TASK BRIEF:
Begin at the first line below and copy each line exactly, ending with the line where "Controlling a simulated" appears.

DATA SECTION:
☆ ☆ ☆ ☆ ☆
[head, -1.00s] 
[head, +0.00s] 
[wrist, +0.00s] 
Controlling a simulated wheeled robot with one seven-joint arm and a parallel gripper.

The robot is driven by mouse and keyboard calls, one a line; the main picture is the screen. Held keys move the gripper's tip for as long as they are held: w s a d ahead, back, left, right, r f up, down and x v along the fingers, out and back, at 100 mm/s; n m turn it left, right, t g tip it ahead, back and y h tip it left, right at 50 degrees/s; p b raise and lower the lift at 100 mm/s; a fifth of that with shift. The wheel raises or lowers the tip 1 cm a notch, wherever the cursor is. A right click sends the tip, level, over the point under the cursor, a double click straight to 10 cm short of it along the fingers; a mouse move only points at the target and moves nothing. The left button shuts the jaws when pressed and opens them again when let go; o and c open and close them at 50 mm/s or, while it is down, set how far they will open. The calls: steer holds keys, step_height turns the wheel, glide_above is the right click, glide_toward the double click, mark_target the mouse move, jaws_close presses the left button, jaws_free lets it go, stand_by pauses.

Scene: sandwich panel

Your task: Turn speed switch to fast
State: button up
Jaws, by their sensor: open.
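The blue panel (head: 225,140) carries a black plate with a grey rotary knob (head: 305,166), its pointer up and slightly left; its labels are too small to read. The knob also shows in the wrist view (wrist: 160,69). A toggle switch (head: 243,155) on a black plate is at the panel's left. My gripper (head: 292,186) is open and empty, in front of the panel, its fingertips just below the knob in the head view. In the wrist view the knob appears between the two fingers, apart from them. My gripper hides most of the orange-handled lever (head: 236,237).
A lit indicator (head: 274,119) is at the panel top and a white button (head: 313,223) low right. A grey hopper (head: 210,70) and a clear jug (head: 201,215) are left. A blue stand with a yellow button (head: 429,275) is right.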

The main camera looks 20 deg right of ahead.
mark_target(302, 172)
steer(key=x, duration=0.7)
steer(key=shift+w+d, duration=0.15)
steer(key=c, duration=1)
☆ ☆ ☆ ☆ ☆
WORKED SOLUTION:
[head, -1.00s] 
[head, +0.00s] 
[wrist, +0.00s] 
Controlling a simulated wheeled robot with one seven-joint arm and a parallel gripper.

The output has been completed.